President Granger said that the model, which he referred to as the ‘AMCAR model’, is a most appropriate vehicle for the country to move its production up the value chain as it emphasises agro-processing, particularly of non-traditional products and can be used to create value for common agricultural produce. AMCAR, a French-owned company, has established a name in the international market for itself for its bottled organic hearts of palm (acai palmito).

“This company has begotten a ‘model’, which has transformed a previously overlooked commodity into a competitive, industrial product, and a remote area into an agro-processing centre. This ‘model’ emphasises the importance of hygiene, of marketing, of quality assurance, of phytosanitary and sanitary standards and of due regularity…This industry’s strict adherence to these standards and the certification of its products has allowed local products access to European supermarkets and restaurants,” he said.

Noting that Government remains focused on developing hinterland agriculture, the President noted that AMCAR’s success demonstrates that this is integral to economic diversification and advancement. “Hinterland agriculture can foster a more resilient and a more robust agro-industrial sector. It can do so by encouraging food production; by promoting more resilient and higher-yielding crop varieties; by diversifying production into non-traditional crops; and by stimulating agro-processing to reduce crop losses and increase farm incomes,” President Granger said.


The final product is bottled in a brine solution of citric acid and salt before it is placed in a machine to be pre-cooked

Moreover, he said that hinterland agriculture will enhance the standard of living of hinterland residents and their communities through enterprise and employment, while at the same time reducing outward migration of young, working-age persons. The Head of State took the opportunity to speak about the Regional Agricultural and Commercial Exhibitions (RACE), which have the potential to promote production at the ‘cottage’ and community levels and to generate regional pride. He also made reference to the turmeric processing factory in Region One and the sun-dried tomatoes facility in Paramakatoi.

“Innovation, through agro-processing, also is fundamental to creating a more resilient agricultural sector. The founder of this company did something that no one did before; that is innovation… Agro-processing will increase farm incomes by making products from food, some of which would otherwise have been lost to spoilage. The transfer of technologies, by companies from technologically-advanced countries like France, can accelerate agro-processing at the industrial, community and household levels,” the President said.
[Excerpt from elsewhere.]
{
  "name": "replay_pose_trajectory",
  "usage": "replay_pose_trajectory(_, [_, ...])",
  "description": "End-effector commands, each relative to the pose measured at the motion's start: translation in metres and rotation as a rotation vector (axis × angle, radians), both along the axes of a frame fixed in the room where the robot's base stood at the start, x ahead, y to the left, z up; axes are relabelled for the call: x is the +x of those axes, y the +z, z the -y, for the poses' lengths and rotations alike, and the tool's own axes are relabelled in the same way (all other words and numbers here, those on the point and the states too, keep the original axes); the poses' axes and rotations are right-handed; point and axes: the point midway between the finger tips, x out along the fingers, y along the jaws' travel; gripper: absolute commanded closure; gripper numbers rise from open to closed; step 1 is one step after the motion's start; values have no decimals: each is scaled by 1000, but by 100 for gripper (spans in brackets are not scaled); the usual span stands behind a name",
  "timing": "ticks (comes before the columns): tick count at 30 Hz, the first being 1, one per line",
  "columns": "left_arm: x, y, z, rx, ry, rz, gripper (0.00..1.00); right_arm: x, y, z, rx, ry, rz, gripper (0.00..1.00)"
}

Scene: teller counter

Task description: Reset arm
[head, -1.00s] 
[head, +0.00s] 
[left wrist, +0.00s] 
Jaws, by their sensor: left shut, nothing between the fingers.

Meanwhile, AMCAR’s Managing Director, Mr. Christophe Sureau, who along with his brother, took the helm of the company some eight years ago, said that they continue to operate in keeping the original mandate of its founder, Mr. Pierre Saint-Arroman; that is, to produce value-added, organic products while contributing to the sustainable development of communities in the Region. Mr. Saint-Arroman who moved to Guyana in 1983, served as the Honorary Consul for France to Guyana from August 12, 1991 to August 22, 2015. The company, today, has about 180 employees at its Drum Hill and Berbice factories and at its facility in Georgetown. Additionally, AMCAR employs about 500 hearts of palm harvesters.

AMCAR is a Guyanese company that was registered in January 1986 and commenced operations in 1987. Currently, the Drum Hill facility produces about 500-600 bottles of hearts of palm per day. The final product is bottled in a brine solution of citric acid and salt before it is placed in a machine to be cooked. The bottles are then transported to AMCAR’s storage facility in Georgetown to be labelled before it is shipped out to Europe.

In European countries, especially France, hearts of palm is popular delicacy, served mainly in salads and as pizza topping.

At today’s ceremony, a plaque, which was built by the company to honour the memory of the late Mr. Saint-Arroman, was unveiled by President David Granger and his (Saint-Arroman) wife, Ms. Yola Saint-Arroman. Additionally, as part of the company’s anniversary celebration, three employees were presented with tokens of appreciation for their long and dedicated service.

Minister of Indigenous People’s Affairs, Mr. Sydney Allicock and Minister of Business, Mr. Dominic Gaskin were also attended the event, along with Mr. Antoine Joly, Non-Resident Ambassador of the French Republic to Guyana.